Peter's not just my friend; he's my entire family's friend. He met all four of us and when our daughter was born he received her as though she had always been there. He's a fine role model for all my children. He's dependable, articulate, tactile and really makes them laugh. He can pull the most ridiculous faces and throw great shapes with his body to music. I think his relationship with us is a little like his art. He's committed to it and meticulous about it. He gets really involved with the relationships he has created.
Peter Till was born in Manchester in 1945. He became an illustrator after studying English at Cambridge. His work regularly appears in British newspapers as well as the New Yorker. Last year he won the V&A Museum award for illustration. He lives in London with his partner Juliet.
I first noticed Tam on the beach. She was the only woman there and looked young and very beautiful. She was teaching her boys to swim. She seemed to have such an attractive rapport with them both - encouraging them with a very devoted, steady presence. The boys were obviously having a ball and so was she. We got talking and then she invited me and my girlfriend to a party in their hut that overlooked the beach.

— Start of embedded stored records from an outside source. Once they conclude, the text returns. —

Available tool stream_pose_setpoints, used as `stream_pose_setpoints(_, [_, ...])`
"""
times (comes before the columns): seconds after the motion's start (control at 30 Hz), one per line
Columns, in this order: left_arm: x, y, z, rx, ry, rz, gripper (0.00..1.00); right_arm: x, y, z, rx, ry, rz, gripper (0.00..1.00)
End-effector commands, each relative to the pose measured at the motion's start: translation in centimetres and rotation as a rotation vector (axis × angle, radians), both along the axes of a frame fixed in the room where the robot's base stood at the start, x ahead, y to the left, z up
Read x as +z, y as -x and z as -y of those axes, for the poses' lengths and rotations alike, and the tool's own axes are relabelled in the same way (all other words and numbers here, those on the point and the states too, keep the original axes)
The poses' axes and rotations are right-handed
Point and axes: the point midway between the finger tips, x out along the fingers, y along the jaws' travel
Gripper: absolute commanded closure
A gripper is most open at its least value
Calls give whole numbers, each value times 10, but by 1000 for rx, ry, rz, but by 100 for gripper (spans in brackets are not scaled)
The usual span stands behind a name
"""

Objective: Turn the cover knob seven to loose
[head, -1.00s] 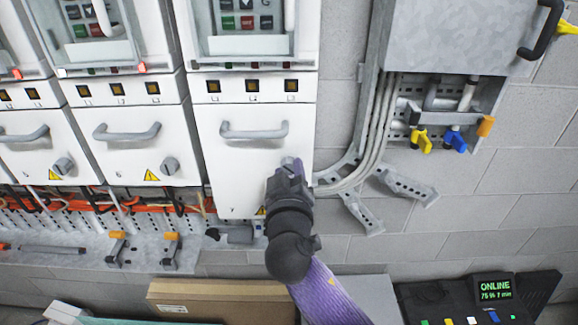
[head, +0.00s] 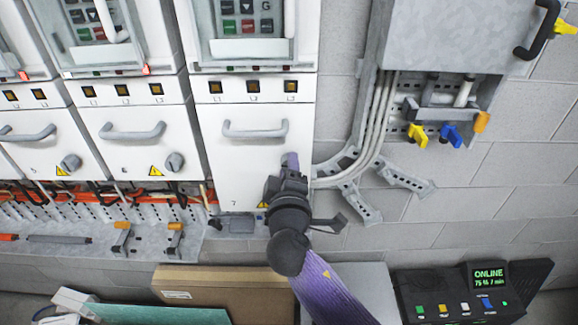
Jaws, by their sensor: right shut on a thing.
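Cover seven (head: 235,180) is the white panel on the right of the row, with a grey bar handle (head: 254,129) and a "7" near its lower left. My right gripper (head: 290,162) is at the right side of this cover, shut on its knob, which the fingers mostly hide. I cannot tell the knob's angle. The knobs of the two covers to the left, the nearer one (head: 174,162) and the farther one (head: 70,163), show in plain view. My left gripper is not in view.
Grey conduits (head: 372,130) run down the wall just right of cover seven, with perforated brackets (head: 400,180) below. Yellow (head: 418,134) and blue (head: 451,135) valve handles sit farther right. A cardboard box (head: 225,290) and a console (head: 455,295) reading "ONLINE" stand below.

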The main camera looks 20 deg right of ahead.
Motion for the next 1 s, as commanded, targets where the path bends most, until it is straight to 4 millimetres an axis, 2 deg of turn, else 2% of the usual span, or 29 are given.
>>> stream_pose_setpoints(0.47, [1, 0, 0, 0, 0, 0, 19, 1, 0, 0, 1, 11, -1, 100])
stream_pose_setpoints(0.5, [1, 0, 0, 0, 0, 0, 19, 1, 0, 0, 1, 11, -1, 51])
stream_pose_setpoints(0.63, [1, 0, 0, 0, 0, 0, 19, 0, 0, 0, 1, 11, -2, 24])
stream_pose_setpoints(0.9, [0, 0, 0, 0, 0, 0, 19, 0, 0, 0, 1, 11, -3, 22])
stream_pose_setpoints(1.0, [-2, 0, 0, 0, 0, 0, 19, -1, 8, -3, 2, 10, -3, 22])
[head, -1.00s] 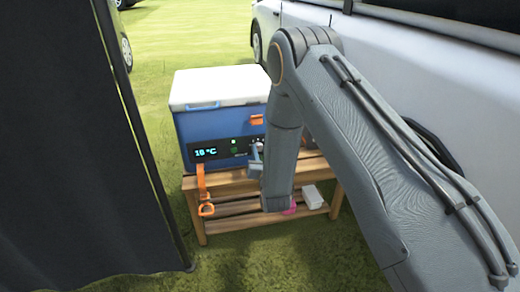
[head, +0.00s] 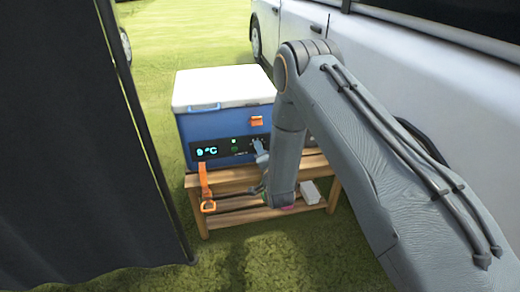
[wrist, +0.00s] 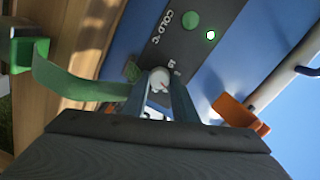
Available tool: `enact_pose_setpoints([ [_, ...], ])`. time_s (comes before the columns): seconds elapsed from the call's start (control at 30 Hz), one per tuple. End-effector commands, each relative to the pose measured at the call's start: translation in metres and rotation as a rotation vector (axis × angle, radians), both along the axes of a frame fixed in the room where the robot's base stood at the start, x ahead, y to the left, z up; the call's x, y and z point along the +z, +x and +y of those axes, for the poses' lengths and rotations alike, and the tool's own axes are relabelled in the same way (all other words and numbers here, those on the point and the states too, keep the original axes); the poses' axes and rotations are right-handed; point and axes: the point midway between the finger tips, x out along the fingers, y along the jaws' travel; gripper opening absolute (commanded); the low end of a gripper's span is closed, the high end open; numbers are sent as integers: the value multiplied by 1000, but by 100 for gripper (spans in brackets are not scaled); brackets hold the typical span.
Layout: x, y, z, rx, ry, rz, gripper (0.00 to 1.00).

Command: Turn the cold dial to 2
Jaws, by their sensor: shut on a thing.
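The cold dial (wrist: 158,80) is a small pale round knob with a reddish mark, on the dark panel of a blue cooler (head: 199,125) with a white lid. "COLD °C" is lettered near it in the wrist view. My gripper (wrist: 157,88) is shut on the dial, one finger on each side; it also shows in front of the panel in the head view (head: 261,147). The fingers partly cover the dial and its scale. The cooler's display (head: 207,151) reads 9 °C in the head view.
The cooler stands on a wooden bench (head: 232,177). An orange strap (head: 205,188) hangs at its left front. An orange latch (wrist: 240,115) and a green strap (wrist: 75,82) lie close beside my gripper. A dark curtain (head: 80,150) is left; a white vehicle (head: 440,90) is right.

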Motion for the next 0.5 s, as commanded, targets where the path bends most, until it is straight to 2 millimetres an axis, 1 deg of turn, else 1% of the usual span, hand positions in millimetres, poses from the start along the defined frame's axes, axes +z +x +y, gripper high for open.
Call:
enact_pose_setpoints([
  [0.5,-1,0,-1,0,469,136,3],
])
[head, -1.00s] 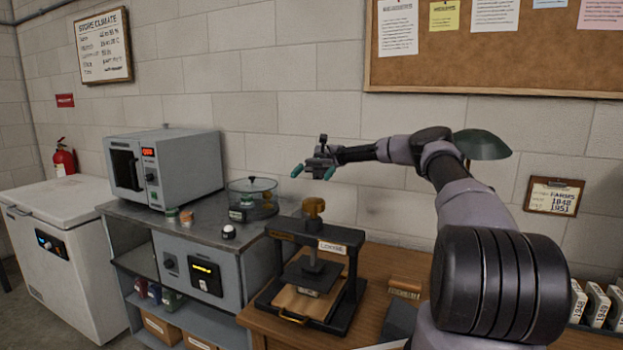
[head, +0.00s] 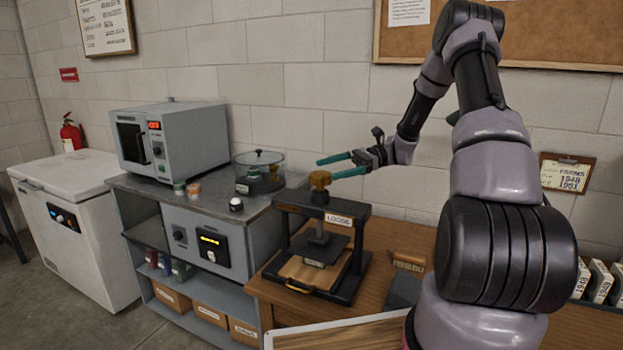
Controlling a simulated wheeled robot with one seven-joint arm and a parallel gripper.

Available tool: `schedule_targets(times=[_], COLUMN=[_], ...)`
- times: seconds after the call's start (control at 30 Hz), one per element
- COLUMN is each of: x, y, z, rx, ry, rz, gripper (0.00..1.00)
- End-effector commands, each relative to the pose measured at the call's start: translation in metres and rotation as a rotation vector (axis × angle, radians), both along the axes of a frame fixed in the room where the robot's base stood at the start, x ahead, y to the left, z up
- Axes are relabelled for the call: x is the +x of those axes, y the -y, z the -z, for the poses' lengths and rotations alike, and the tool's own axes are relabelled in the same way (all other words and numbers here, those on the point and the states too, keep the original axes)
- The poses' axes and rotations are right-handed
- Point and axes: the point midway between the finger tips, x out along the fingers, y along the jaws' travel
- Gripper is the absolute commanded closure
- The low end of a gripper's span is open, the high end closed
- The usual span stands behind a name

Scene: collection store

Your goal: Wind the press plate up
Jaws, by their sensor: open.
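The press (head: 349,262) stands on the wooden table, a dark frame with a label on its top bar that seems to read "LOOSE". Its brass-coloured knob (head: 320,180) sits on top of the screw. The dark press plate (head: 322,247) hangs on the screw inside the frame, above a wooden board (head: 308,272) with a yellow handle at the front. My gripper (head: 328,168) is open, its two teal fingers pointing left at the height of the knob. The fingers appear to lie either side of the knob; contact cannot be told.
A grey bench left of the press holds an oven-like box (head: 172,140), a round glass-lidded vessel (head: 259,172) and small jars. A wooden block (head: 408,261) lies right of the press. A pale-edged board (head: 340,332) is at the front.

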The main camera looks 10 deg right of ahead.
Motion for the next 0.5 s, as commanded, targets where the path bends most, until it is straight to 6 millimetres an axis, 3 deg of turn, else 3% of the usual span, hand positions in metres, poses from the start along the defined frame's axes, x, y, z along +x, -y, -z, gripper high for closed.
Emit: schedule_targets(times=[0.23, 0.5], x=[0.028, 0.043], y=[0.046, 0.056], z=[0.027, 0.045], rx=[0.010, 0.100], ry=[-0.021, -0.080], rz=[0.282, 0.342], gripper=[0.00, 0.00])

From the start, we all got on really well. Tam is terrifically bright and has a slight satirical edge to her humour. I had got a little piece of coral embedded in my finger and was going round like a wounded hero, she just made fun of me, with mock-heroic lampoonery and immediately put it in perspective.
There was no way we weren't going to keep in touch when the holiday was over. She had told us she was an actress and when we got back to England she seemed to be everywhere - on chat shows, The Archers and in Black Books. She invited us to watch her filming The Lenny Henry Show, which she had a part in. What struck me was how on top of her game she was. There were the inevitable missed cues and retakes but never from Tam.
Recently I went to Stratford to see her play Constance in King John one night and then Beatrice in Much Ado About Nothing the next. These are both really major parts and I couldn't understand how she could not only learn both, but be able to separate them and not become schizophrenic. I've seen her do comedy before and I know she's terrific at it, but I'd never seen her do mad. She did mad in King John and did it brilliantly as well.
Interestingly, Tam is quite religious, which I am most definitely not. But she never talks about it or tries to convert you. She just acts out her Christianity. It's very rare. If all religious people behaved in that way there would be a lot less animosity in the world. She's also very tactile - something I am not naturally. Though with her I am. She's so abundantly easy with it, it makes you feel stupid to not be as well.
They're such a strong family unit, I think the boys do her and Rick enormous credit. They are so sweet and loving, and are always interested in everything you're doing. She can make her boys laugh at will. She does a voice or pulls a face and they're totally transported by her. She makes me laugh as well. I'm really so pleased that I met this family, I feel enriched by every single one of them.